> **WHAT THE EXERCISE ASKS**: Find each line containing the string "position" and return it.

____________________

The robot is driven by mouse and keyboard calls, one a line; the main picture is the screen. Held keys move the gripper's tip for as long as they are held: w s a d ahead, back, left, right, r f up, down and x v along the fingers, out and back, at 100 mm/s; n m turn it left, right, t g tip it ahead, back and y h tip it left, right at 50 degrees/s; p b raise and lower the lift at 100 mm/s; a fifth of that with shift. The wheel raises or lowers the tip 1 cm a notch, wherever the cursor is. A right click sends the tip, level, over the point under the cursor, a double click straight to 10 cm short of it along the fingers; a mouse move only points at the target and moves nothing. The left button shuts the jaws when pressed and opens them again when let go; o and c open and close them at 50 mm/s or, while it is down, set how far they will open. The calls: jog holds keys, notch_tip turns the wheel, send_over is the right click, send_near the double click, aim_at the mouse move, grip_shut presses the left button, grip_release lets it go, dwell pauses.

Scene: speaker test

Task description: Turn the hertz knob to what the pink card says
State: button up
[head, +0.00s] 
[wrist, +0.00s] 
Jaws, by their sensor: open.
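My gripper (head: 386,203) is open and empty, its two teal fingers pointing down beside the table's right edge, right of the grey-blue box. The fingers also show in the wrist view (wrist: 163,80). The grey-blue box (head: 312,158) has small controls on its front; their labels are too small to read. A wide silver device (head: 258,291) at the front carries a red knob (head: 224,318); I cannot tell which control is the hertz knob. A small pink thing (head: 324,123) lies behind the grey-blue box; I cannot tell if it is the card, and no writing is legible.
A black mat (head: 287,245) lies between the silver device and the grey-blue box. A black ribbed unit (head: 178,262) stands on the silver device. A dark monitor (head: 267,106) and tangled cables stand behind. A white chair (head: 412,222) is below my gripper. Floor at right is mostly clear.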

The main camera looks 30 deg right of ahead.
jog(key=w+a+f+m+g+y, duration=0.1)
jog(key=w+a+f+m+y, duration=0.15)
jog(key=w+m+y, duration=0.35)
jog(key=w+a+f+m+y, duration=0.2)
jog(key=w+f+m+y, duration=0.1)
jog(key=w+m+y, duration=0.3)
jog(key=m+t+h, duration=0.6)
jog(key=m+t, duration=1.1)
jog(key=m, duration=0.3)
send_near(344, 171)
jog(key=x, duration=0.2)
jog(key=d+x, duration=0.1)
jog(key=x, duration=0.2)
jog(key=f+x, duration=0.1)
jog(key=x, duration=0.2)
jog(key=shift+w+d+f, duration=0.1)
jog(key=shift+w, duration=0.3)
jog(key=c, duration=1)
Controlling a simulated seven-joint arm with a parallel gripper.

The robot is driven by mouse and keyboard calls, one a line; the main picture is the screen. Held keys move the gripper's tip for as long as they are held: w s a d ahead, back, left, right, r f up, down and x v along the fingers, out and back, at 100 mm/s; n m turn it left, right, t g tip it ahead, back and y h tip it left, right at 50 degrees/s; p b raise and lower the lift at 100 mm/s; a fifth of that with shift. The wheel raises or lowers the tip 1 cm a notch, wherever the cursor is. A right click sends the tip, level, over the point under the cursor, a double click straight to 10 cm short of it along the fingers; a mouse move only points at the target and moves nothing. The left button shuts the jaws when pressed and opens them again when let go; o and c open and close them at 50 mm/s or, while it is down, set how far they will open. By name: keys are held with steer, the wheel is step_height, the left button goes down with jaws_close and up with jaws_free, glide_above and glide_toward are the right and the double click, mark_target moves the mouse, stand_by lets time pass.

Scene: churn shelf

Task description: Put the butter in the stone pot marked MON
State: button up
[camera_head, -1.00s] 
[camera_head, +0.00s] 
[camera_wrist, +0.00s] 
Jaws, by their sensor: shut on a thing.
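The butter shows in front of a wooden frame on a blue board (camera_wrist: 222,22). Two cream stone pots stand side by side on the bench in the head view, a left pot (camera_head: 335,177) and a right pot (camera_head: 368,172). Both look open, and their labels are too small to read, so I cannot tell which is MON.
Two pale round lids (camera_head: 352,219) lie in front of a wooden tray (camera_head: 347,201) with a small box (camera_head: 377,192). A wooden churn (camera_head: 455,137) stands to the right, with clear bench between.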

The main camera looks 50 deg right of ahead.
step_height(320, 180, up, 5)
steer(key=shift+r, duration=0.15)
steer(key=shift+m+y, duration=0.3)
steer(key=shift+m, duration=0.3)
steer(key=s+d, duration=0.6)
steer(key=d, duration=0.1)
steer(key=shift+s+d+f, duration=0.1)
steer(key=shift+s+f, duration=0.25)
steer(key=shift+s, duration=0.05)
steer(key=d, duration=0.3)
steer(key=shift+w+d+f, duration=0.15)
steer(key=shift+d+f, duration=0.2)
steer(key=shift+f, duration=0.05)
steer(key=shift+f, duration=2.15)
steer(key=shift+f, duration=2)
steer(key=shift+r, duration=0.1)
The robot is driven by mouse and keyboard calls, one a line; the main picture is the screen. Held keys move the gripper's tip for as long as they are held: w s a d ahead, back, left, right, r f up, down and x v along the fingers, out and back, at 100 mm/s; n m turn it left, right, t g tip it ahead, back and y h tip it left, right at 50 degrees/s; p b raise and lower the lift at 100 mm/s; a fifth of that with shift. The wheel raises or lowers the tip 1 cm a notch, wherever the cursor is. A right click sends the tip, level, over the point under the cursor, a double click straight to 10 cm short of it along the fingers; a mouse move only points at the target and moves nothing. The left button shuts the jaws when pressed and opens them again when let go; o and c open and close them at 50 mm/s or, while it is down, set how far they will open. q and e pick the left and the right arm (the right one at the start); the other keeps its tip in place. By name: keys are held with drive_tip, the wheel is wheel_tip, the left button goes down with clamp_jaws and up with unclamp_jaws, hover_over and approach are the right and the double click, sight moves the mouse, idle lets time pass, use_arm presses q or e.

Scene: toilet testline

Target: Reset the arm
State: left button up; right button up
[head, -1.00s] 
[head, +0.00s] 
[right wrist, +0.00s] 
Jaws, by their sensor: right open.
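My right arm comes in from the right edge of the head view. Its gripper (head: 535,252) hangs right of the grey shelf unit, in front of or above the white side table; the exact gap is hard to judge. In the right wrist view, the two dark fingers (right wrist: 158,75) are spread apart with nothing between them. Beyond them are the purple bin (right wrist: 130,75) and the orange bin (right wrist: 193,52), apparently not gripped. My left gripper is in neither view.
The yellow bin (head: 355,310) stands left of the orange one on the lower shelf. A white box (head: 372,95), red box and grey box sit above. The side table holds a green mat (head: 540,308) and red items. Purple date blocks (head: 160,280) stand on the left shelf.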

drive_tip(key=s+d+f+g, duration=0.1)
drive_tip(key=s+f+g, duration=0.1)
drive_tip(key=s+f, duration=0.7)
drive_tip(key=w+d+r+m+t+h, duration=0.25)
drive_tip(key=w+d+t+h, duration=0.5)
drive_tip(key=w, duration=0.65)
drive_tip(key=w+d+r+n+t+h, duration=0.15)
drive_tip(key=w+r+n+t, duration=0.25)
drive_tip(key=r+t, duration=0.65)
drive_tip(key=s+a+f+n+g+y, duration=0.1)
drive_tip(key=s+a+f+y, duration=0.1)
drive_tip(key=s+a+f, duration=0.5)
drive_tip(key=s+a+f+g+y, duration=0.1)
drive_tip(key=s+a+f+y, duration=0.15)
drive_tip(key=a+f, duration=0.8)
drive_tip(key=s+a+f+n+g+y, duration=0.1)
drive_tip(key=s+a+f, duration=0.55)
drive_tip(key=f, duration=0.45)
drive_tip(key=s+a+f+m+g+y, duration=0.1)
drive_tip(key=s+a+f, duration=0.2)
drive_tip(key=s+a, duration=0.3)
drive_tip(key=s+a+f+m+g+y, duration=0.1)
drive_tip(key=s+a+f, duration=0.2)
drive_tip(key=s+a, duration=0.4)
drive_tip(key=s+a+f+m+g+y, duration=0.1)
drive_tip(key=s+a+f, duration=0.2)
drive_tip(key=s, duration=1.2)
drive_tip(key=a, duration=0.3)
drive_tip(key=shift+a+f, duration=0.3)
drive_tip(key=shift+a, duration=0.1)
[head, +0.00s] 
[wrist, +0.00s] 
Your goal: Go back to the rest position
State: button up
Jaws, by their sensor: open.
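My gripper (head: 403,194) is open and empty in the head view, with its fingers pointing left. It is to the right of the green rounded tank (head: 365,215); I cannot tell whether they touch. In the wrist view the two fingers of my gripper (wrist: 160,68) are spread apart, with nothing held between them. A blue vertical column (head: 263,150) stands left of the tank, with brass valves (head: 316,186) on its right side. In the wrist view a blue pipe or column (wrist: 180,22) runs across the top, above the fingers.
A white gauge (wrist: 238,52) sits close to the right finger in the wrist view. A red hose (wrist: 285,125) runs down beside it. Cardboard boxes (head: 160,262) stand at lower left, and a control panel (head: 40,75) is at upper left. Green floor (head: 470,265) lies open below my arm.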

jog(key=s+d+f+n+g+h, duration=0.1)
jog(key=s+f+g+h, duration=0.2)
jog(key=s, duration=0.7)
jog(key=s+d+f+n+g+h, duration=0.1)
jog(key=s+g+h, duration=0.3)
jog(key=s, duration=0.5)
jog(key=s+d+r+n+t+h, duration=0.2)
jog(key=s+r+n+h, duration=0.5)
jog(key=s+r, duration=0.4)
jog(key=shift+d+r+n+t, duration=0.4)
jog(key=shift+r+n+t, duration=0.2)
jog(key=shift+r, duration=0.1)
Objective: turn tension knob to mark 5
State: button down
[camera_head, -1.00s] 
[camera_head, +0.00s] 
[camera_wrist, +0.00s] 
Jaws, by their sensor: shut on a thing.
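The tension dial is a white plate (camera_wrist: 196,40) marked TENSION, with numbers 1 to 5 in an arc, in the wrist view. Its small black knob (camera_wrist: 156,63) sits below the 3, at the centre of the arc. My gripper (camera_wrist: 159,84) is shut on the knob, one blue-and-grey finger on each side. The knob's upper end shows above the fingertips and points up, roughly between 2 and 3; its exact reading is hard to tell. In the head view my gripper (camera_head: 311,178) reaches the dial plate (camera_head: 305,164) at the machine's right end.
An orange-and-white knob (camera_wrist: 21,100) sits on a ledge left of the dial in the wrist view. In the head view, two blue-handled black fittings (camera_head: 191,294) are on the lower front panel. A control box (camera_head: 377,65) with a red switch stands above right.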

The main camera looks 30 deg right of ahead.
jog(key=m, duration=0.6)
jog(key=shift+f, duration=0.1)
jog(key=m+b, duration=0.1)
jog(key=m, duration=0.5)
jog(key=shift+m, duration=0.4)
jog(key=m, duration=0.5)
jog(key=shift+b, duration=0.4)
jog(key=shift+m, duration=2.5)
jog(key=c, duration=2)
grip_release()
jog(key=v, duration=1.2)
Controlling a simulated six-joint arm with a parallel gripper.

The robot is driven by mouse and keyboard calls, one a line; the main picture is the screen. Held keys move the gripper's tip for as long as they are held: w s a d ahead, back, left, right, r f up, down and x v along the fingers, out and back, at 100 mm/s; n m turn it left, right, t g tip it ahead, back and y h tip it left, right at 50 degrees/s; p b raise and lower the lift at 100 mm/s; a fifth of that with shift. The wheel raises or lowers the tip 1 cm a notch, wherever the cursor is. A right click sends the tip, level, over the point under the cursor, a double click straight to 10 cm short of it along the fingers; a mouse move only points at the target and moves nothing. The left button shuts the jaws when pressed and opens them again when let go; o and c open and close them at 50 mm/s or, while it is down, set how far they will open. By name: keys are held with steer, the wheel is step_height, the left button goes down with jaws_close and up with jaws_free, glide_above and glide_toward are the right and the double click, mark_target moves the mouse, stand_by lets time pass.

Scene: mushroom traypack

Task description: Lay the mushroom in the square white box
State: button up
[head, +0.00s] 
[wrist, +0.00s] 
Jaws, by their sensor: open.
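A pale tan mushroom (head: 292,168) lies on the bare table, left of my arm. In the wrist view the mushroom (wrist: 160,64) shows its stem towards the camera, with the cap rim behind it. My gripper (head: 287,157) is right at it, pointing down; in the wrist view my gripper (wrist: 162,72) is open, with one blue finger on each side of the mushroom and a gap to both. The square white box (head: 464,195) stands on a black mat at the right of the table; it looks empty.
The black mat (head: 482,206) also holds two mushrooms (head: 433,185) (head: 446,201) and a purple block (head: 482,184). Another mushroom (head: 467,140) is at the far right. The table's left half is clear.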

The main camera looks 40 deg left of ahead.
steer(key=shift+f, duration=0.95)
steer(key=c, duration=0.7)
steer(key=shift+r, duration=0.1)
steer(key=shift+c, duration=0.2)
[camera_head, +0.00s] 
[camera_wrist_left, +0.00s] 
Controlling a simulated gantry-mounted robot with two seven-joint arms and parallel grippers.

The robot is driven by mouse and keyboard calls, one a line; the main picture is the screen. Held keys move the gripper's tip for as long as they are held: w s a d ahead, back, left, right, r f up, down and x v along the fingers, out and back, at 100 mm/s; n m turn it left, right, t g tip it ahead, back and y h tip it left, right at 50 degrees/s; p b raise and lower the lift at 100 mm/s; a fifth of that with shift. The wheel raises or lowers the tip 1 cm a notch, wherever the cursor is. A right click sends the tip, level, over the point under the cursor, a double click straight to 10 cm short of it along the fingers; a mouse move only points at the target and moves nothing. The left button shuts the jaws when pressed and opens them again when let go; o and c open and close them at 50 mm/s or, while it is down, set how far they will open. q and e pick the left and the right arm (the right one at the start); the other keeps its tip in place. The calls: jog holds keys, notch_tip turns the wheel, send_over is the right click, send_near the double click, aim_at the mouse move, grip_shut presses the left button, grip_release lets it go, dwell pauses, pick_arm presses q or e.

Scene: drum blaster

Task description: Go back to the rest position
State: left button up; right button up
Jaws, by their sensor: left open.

____________________

> **RESULT**:
Your goal: Go back to the rest position
Task description: Go back to the rest position

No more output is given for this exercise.